:: Supplied data ::
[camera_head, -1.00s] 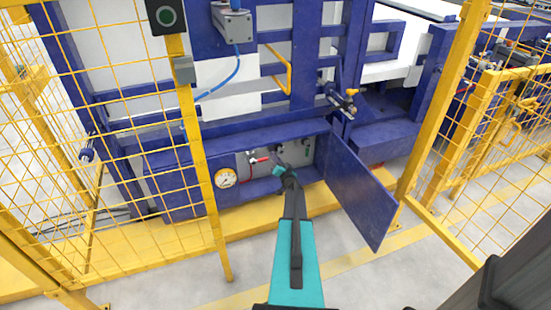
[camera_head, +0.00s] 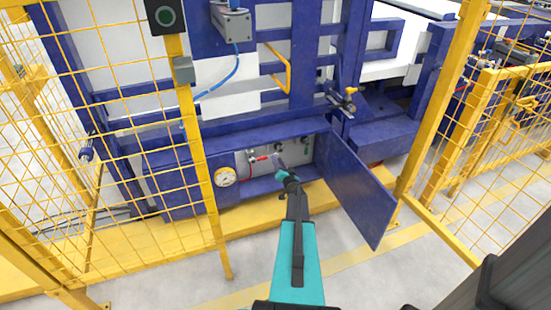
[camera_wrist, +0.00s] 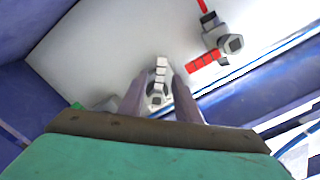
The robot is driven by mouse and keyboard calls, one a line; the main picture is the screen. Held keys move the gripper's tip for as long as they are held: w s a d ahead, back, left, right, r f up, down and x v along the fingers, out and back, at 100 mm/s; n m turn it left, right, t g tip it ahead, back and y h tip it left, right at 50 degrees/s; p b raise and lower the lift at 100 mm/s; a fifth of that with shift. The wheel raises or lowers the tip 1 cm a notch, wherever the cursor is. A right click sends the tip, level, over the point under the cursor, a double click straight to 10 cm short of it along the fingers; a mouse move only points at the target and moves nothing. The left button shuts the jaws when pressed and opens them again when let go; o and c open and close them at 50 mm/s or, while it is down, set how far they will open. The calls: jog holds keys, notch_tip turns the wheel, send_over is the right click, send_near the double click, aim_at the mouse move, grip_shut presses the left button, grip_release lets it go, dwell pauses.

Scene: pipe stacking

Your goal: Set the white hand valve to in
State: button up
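The white hand valve (camera_wrist: 160,78) is on the pale panel in the wrist view. Its segmented white handle points up in that picture, and its grey base is partly between my fingers. My gripper (camera_wrist: 160,88) is open, with one finger on each side of the valve. I cannot tell whether either finger touches it. In the head view my gripper (camera_head: 276,159) is in front of the panel inside the open blue cabinet (camera_head: 170,165), and the white valve is hard to make out there.
A valve with a red handle (camera_wrist: 206,61) is close by on the right in the wrist view. A gauge (camera_head: 225,177) is left of it in the head view. The open blue door (camera_head: 357,190) stands right of my arm. Yellow mesh fencing (camera_head: 130,120) is at the left.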

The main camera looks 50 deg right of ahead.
:::
▸ Work required: Your task is to repeat the data above exactly while excluding the pictures.

▸ Solution for this problem:
[camera_head, -1.00s] 
[camera_head, +0.00s] 
[camera_wrist, +0.00s] 
The robot is driven by mouse and keyboard calls, one a line; the main picture is the screen. Held keys move the gripper's tip for as long as they are held: w s a d ahead, back, left, right, r f up, down and x v along the fingers, out and back, at 100 mm/s; n m turn it left, right, t g tip it ahead, back and y h tip it left, right at 50 degrees/s; p b raise and lower the lift at 100 mm/s; a fifth of that with shift. The wheel raises or lowers the tip 1 cm a notch, wherever the cursor is. A right click sends the tip, level, over the point under the cursor, a double click straight to 10 cm short of it along the fingers; a mouse move only points at the target and moves nothing. The left button shuts the jaws when pressed and opens them again when let go; o and c open and close them at 50 mm/s or, while it is down, set how far they will open. The calls: jog holds keys, notch_tip turns the wheel, send_over is the right click, send_near the double click, aim_at the mouse move, grip_shut presses the left button, grip_release lets it go, dwell pauses.

Scene: pipe stacking

Your goal: Set the white hand valve to in
State: button up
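The white hand valve (camera_wrist: 160,78) is on the pale panel in the wrist view. Its segmented white handle points up in that picture, and its grey base is partly between my fingers. My gripper (camera_wrist: 160,88) is open, with one finger on each side of the valve. I cannot tell whether either finger touches it. In the head view my gripper (camera_head: 276,159) is in front of the panel inside the open blue cabinet (camera_head: 170,165), and the white valve is hard to make out there.
A valve with a red handle (camera_wrist: 206,61) is close by on the right in the wrist view. A gauge (camera_head: 225,177) is left of it in the head view. The open blue door (camera_head: 357,190) stands right of my arm. Yellow mesh fencing (camera_head: 130,120) is at the left.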

The main camera looks 50 deg right of ahead.

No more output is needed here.